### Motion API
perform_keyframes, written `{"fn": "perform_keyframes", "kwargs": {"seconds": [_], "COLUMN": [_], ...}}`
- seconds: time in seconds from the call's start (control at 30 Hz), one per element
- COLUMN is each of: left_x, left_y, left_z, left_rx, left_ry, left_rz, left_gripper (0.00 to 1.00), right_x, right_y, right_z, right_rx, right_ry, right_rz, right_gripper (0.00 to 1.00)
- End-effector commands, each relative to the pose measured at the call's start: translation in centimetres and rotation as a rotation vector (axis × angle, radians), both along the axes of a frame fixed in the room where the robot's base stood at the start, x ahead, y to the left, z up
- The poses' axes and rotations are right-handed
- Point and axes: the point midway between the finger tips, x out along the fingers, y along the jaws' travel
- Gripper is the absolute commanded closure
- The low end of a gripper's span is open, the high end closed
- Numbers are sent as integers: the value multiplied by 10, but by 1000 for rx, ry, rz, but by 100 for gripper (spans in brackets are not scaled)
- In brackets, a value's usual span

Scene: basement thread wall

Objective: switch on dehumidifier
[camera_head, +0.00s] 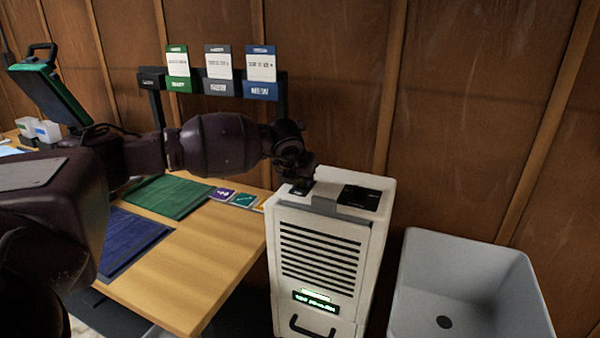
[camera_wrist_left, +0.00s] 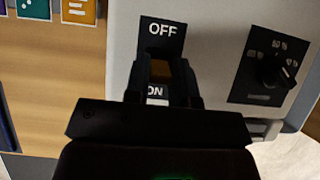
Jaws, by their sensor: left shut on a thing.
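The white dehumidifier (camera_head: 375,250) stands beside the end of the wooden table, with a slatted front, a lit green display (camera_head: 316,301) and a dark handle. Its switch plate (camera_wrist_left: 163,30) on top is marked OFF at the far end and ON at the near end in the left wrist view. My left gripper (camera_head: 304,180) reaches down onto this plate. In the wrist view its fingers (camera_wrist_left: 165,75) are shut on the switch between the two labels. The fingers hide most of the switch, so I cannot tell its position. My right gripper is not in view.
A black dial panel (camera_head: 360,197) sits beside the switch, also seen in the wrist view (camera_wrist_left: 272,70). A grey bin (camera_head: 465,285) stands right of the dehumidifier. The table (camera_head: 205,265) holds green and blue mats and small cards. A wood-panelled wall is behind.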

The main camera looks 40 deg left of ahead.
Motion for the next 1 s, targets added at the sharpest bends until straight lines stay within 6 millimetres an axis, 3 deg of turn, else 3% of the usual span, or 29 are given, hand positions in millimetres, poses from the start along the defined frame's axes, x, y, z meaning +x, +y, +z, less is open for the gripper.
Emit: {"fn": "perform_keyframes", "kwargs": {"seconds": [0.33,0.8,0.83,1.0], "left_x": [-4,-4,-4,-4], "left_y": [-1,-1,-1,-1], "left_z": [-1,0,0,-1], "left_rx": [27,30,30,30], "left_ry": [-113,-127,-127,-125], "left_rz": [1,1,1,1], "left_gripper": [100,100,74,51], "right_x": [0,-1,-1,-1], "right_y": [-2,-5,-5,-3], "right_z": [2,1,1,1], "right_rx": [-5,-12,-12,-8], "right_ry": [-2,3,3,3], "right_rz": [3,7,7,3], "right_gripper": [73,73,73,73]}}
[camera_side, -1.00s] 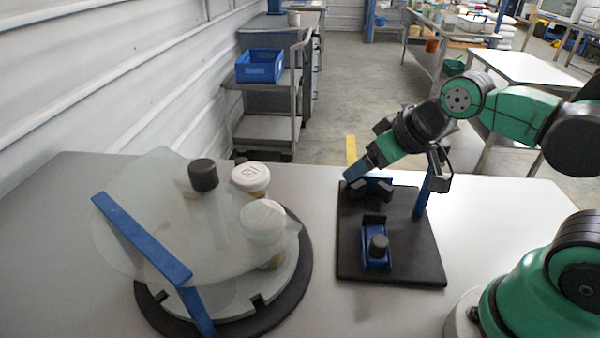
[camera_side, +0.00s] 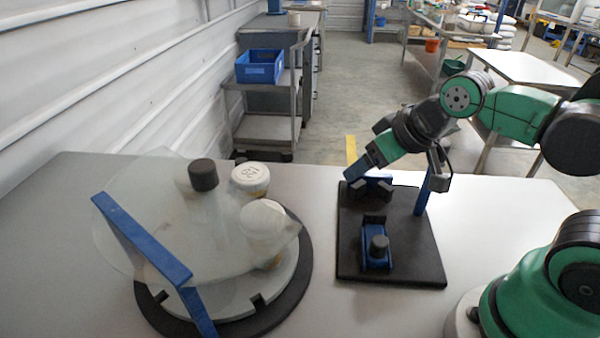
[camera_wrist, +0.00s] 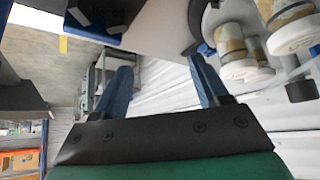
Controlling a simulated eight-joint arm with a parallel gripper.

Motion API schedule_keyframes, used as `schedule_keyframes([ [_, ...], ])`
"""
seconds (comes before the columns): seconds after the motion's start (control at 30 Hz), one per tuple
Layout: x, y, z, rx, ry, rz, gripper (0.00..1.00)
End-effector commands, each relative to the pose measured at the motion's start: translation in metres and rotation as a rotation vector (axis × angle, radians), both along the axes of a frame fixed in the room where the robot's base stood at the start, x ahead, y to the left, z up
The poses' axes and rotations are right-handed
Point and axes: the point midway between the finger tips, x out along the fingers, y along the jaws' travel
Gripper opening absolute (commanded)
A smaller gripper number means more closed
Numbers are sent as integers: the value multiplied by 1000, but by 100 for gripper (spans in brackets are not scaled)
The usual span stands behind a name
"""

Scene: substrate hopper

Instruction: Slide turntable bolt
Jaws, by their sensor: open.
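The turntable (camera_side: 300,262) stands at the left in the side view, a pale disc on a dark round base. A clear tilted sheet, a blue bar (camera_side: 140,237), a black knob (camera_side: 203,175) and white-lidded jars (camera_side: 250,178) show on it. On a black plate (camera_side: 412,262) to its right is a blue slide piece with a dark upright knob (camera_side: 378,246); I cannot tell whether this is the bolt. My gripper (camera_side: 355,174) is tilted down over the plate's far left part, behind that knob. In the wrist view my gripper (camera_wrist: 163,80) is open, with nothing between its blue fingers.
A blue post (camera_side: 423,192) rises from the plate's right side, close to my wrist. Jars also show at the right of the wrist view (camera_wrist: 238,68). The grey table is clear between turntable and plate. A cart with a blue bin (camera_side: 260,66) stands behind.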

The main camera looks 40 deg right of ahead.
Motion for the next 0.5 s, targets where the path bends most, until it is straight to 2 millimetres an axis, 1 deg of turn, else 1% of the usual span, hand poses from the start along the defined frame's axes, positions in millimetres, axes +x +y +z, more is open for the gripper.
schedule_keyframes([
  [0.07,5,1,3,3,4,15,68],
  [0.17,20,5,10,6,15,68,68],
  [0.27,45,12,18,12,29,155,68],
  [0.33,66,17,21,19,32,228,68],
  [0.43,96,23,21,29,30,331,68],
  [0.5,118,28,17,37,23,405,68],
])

******************************

Exactly as they stand, set down the lines from the top of the data through the line with "- COLUMN is".

## Solution for this task
### Motion API
perform_keyframes, written `{"fn": "perform_keyframes", "kwargs": {"seconds": [_], "COLUMN": [_], ...}}`
- seconds: time in seconds from the call's start (control at 30 Hz), one per element
- COLUMN is each of: left_x, left_y, left_z, left_rx, left_ry, left_rz, left_gripper (0.00 to 1.00), right_x, right_y, right_z, right_rx, right_ry, right_rz, right_gripper (0.00 to 1.00)

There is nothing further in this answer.